The chemical step that follows is immersion in the phosphate for 10-15 min at 200-210F. This process produces a nonmetallic manganese iron phosphate coating on steel and iron and reduces both wear and galling of moving parts. Its use allows lubricating oils to readily absorb for fastest break-in of moving parts without scuffing, seizing or welding of the metal. The coating also contributes excellent corrosion resistance in concert with the application of a seal and final oil.

Following this process, parts are hot water rinsed in a mild (1/2 pint per 100 gal) solution of Phoseal® 1482. This stage is operated for 15-16 seconds between ambient and 160F. This boosts the corrosion performance and bonding properties of the phosphate coating and is the final step before applying the rust-inhibiting oil.

Recently, Mossberg was awarded ISO 9001 certification, becoming the first manufacturer of shotguns to achieve this designation. As America's only privately held manufacturer in the field, the company is proud of its achievement. The company has an extensive on-site quality lab, where all guns are individually proof tested, with loads exceeding normal pressure by 50% to ensure highest integrity of the final product.

Of course, when there is a military contract (Mossberg has supplied all branches of the U.S. armed forces since 1979, as well as many U.S. allies), things are even more intense. According to vice president Georgia Nichols, "Those standards also require us to fully disassemble ten firearms, scramble the components and reassemble them. Additionally, three shotguns are selected, and each must shoot 3,000 rounds of 00 buckshot.
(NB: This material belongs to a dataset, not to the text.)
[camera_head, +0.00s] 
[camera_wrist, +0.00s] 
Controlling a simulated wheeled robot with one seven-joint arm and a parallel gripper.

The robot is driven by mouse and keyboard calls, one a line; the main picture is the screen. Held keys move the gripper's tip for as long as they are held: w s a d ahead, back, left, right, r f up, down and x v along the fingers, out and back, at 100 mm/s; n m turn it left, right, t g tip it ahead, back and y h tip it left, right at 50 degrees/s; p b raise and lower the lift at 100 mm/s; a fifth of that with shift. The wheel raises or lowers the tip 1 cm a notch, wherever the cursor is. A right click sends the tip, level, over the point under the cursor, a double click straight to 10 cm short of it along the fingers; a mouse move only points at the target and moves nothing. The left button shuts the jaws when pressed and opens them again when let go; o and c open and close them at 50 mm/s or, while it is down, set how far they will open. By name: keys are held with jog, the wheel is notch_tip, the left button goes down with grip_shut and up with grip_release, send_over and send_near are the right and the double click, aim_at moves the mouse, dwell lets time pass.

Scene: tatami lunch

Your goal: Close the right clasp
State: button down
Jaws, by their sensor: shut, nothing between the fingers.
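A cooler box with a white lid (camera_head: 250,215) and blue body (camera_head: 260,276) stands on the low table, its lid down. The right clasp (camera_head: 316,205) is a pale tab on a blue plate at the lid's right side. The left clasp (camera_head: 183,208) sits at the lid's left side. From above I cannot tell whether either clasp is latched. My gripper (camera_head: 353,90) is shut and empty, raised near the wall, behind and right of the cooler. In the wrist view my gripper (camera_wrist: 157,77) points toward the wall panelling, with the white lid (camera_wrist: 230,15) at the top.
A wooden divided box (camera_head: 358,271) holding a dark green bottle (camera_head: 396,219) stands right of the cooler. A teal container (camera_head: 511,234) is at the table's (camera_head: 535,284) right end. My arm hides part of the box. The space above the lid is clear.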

The standard allows 1/10 of 1% malfunction rate," she added. "And that 1/10 of 1% failure cannot be safety related."

Whether the buyer is gearing up for turkey season, buying for the local government (Mossberg is also the only shotgun manufacturer that meets the MIL specifications required for riot shotguns) or just out plinking, O.F. Mossberg & Sons wants to be his or her first choice.